[TASK BRIEF] Each entry below is to be extracted exactly.

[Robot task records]
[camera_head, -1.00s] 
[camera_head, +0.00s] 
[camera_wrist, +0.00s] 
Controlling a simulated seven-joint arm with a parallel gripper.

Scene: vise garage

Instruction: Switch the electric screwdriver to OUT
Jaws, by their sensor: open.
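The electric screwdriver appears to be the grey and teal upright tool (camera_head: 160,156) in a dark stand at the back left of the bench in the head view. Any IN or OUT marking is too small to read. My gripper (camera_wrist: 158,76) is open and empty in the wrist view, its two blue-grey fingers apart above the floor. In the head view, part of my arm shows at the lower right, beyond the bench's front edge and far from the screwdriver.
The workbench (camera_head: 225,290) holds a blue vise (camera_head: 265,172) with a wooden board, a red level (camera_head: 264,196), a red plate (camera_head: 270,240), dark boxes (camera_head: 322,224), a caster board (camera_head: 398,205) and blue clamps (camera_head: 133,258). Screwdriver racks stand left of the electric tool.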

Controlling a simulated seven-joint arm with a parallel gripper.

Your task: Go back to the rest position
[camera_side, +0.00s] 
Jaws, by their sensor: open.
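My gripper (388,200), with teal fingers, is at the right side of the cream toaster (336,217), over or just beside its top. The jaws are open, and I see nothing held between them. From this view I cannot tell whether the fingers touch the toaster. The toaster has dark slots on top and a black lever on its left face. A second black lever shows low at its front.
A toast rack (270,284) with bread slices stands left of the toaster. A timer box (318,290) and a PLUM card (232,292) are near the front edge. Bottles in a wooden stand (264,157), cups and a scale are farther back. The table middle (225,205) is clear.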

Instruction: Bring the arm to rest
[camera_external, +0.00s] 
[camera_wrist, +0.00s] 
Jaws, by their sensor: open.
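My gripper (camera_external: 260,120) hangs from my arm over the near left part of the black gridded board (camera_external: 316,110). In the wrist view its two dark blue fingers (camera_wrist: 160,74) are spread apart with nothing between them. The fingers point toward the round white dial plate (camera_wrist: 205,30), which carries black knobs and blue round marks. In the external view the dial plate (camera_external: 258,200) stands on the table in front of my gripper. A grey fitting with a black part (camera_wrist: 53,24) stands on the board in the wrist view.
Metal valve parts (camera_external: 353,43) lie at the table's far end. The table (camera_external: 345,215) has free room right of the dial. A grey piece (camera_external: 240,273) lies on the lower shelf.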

[SOLUTION FOR THIS EXERCISE]
[camera_head, -1.00s] 
[camera_head, +0.00s] 
[camera_wrist, +0.00s] 
Controlling a simulated seven-joint arm with a parallel gripper.

Scene: vise garage

Instruction: Switch the electric screwdriver to OUT
Jaws, by their sensor: open.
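The electric screwdriver appears to be the grey and teal upright tool (camera_head: 160,156) in a dark stand at the back left of the bench in the head view. Any IN or OUT marking is too small to read. My gripper (camera_wrist: 158,76) is open and empty in the wrist view, its two blue-grey fingers apart above the floor. In the head view, part of my arm shows at the lower right, beyond the bench's front edge and far from the screwdriver.
The workbench (camera_head: 225,290) holds a blue vise (camera_head: 265,172) with a wooden board, a red level (camera_head: 264,196), a red plate (camera_head: 270,240), dark boxes (camera_head: 322,224), a caster board (camera_head: 398,205) and blue clamps (camera_head: 133,258). Screwdriver racks stand left of the electric tool.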

Controlling a simulated seven-joint arm with a parallel gripper.

Your task: Go back to the rest position
[camera_side, +0.00s] 
Jaws, by their sensor: open.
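My gripper (388,200), with teal fingers, is at the right side of the cream toaster (336,217), over or just beside its top. The jaws are open, and I see nothing held between them. From this view I cannot tell whether the fingers touch the toaster. The toaster has dark slots on top and a black lever on its left face. A second black lever shows low at its front.
A toast rack (270,284) with bread slices stands left of the toaster. A timer box (318,290) and a PLUM card (232,292) are near the front edge. Bottles in a wooden stand (264,157), cups and a scale are farther back. The table middle (225,205) is clear.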

Instruction: Bring the arm to rest
[camera_external, +0.00s] 
[camera_wrist, +0.00s] 
Jaws, by their sensor: open.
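My gripper (camera_external: 260,120) hangs from my arm over the near left part of the black gridded board (camera_external: 316,110). In the wrist view its two dark blue fingers (camera_wrist: 160,74) are spread apart with nothing between them. The fingers point toward the round white dial plate (camera_wrist: 205,30), which carries black knobs and blue round marks. In the external view the dial plate (camera_external: 258,200) stands on the table in front of my gripper. A grey fitting with a black part (camera_wrist: 53,24) stands on the board in the wrist view.
Metal valve parts (camera_external: 353,43) lie at the table's far end. The table (camera_external: 345,215) has free room right of the dial. A grey piece (camera_external: 240,273) lies on the lower shelf.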

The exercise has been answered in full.